The Plaintiffs’ Action for Declaratory Relief
The CFAA was enacted in 1984 to enhance the government’s ability to prosecute computer crimes and target hackers. The CFAA, 18 U.S.C. §1030, prohibits a number of different computer crimes, the majority of which involve accessing computers without authorization or in excess of authorization, and then taking specified forbidden actions, ranging from obtaining information to damaging a computer or computer data. The statute also provides for a civil right of action for violations, and such a claim is regularly pled by website owners against unwanted data scrapers and by employers against departing employees who access proprietary company data for improper purposes.
The plaintiffs in this action directly challenge the so-called “Access Provision,” 18 U.S.C. §1030(a)(2), which provides for criminal penalties: “[w]hoever . . . intentionally accesses a computer without authorization or exceeds authorized access, and thereby obtains . . . information from any protected computer . . . shall be punished as provided in subsection (c) of this section.” [The statute does not define the phrase “without authorization”].

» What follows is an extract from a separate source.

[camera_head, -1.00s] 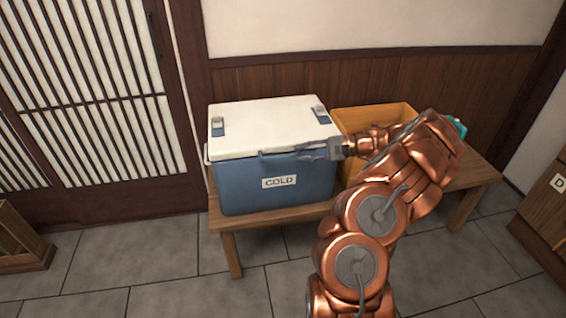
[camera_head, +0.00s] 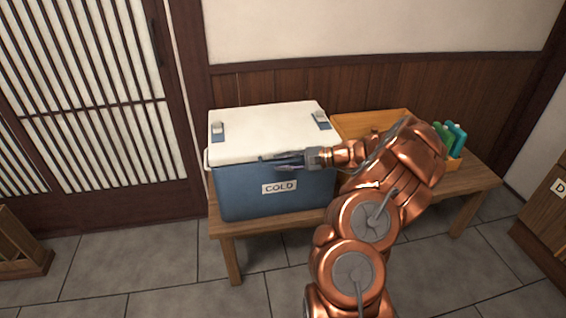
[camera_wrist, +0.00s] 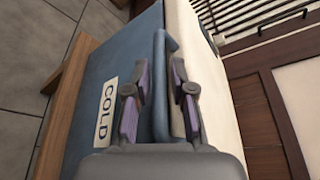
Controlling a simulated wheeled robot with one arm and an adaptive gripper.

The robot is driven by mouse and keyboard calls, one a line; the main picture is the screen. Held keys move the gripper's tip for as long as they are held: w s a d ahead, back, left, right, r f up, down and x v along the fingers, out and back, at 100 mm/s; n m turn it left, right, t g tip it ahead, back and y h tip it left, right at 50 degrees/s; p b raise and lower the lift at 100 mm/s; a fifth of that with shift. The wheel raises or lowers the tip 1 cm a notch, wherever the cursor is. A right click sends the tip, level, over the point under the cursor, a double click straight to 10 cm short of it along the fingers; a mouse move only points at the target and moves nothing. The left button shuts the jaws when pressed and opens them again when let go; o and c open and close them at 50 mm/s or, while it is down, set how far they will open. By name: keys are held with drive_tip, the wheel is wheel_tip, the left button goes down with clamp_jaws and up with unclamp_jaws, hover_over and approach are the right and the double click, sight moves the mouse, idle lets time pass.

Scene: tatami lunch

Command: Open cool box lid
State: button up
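The cool box (camera_head: 240,190) is blue with a "COLD" label on its front and stands on a wooden bench. Its white lid (camera_head: 265,130) lies flat and closed, with two latches on top. My gripper (camera_head: 272,162) is at the lid's front edge, just above the label. In the wrist view, the fingers of my gripper (camera_wrist: 160,88) are spread, one on each side of a blue lip (camera_wrist: 160,70) at the lid's front edge. Gaps seem to show between the lip and the finger pads. The white lid (camera_wrist: 200,75) is beyond the right finger.
A wooden wall is behind. The tiled floor in front is clear.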

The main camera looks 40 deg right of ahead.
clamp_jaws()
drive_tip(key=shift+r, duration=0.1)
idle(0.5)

In looking at the application of the CFAA’s Access Provision to the plaintiffs’ activities, the court noted that the law is uncertain regarding whether violating a website’s terms of service “exceeds authorized access” under the statute. Importantly, with regard to web scraping, the court declined the invitation to carve out an exception from the CFAA for harmless terms of service violations, suggesting that such a construction is untenable. After a deep examination into how the statutory terms “access without authorization” and “exceeds authorized access” have been construed by various courts, the court espoused a narrow interpretation of the Access Provision and noted the risks of enforcement: “By incorporating ToS that purport to prohibit the purposes for which one accesses a website or the uses to which one can put information obtained there, the CFAA threatens to burden a great deal of expressive activity, even on publicly accessible websites—which brings the First Amendment into play.”
Ultimately, the court noted that much of the plaintiffs’ proposed activities fall outside the CFAA’s reach and that the CFAA “prohibits far less than the parties claim (or fear) it does.”
“Scraping or otherwise recording data from a site that is accessible to the public is merely a particular use of information that plaintiffs are entitled to see. The same goes for speaking about, or publishing documents using, publicly available data on the targeted websites. [….] Employing a bot to crawl a website or apply for jobs may run afoul of a website’s ToS, but it does not constitute an access violation when the human who creates the bot is otherwise allowed to read and interact with that site. [citation omitted]”
Thus, out of all the plaintiff’s proposed activities, the court held that only the researchers’ plans to create fictitious user accounts on employment sites would violate the CFAA because such activities do not occur on portions of websites that anyone can view, but on pages that are limited to “those who meet the owners’ chosen authentication requirements and targeted to the particular preferences of the user.” At this stage, the court allowed the plaintiffs’ as-applied constitutional challenge to go forward based on such potential sock puppeting activities, because, absent any evidence that the speech would be used to gain a material advantage, such false speech retains First Amendment protection and “rendering it criminal does not appear to advance the government’s proffered interests.”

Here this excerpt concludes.